Copy each line where the word "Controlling" occurs.
==== Material for this exercise ====
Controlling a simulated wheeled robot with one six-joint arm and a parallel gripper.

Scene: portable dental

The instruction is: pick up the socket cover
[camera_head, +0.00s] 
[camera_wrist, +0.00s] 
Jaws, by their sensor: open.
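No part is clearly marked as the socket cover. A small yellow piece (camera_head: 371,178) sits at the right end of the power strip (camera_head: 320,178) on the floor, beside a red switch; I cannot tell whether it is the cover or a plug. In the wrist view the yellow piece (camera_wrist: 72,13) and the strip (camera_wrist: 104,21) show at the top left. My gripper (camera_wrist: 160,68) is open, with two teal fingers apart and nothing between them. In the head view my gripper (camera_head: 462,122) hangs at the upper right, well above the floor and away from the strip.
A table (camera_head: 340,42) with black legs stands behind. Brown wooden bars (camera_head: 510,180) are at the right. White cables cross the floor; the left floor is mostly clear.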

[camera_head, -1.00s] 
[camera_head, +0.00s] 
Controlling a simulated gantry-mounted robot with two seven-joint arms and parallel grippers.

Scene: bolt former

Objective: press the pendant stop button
====
» Worked solution
Controlling a simulated wheeled robot with one six-joint arm and a parallel gripper.
Controlling a simulated gantry-mounted robot with two seven-joint arms and parallel grippers.

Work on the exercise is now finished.